We know from work by Feigenson and colleagues (Feigenson, Carey, & Hauser, 2002; Feigenson & Halberda, 2008; Rosenberg & Feigenson, 2013) that infants can re-organize representations of objects created with parallel individuation
into “chunks.” This allows them to keep track of two separate collections, with a
maximum capacity of two objects in one collection and three in the other. Thus, it
may be that, when young preschoolers use parallel individuation to solve numerical
comparisons, they create a representation of the elements of each collection to be
compared (e.g., “a red block” vs. “a blue block and another blue block”) and determine
which collection is more numerous by comparing the two collections on the basis of
one-to-one correspondence (e.g., the red block matches with a blue block; one blue
block is left unmatched; therefore, there are more blue blocks). Future studies should
investigate whether this is indeed the mechanism whereby parallel individuation supports
numerical comparisons.

### Conclusions [TOP]

The present study is the first to provide evidence that the ability to use parallel individuation to compare distinct collections on the basis of numerosity is available at least by age 2 and that the development of this ability likely does not depend on number word learning.
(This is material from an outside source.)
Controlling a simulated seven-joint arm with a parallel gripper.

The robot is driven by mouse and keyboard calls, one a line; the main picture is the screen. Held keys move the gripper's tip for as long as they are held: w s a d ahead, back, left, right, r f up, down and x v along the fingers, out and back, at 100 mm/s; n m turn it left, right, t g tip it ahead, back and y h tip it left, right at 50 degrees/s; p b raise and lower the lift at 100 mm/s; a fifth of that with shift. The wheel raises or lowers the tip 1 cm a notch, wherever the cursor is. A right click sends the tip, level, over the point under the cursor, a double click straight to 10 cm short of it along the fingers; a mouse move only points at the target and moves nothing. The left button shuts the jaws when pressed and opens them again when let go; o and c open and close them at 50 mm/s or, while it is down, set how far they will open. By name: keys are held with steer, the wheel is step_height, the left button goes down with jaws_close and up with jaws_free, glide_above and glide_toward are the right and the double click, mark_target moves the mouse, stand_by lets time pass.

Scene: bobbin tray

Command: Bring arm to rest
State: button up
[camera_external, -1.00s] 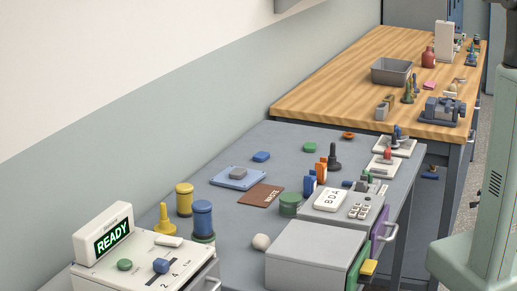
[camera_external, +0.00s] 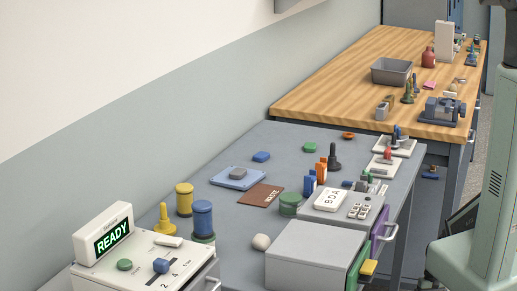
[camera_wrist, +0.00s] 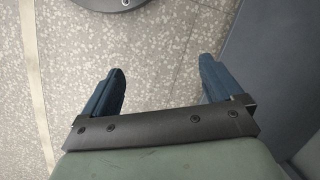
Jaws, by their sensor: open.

Following Carey and colleagues (Carey, 2009; Feigenson & Carey, 2005; Le Corre & Carey, 2007), we suggest that the system compares numerosities by comparing collections on the basis of one-to-one correspondence. Thus, there may be two developmental roots of our knowledge of numerical relations: the one-to-one correspondence operations defined over representations of objects created with parallel individuation, and the comparisons of the size of the mental magnitudes created with the ANS.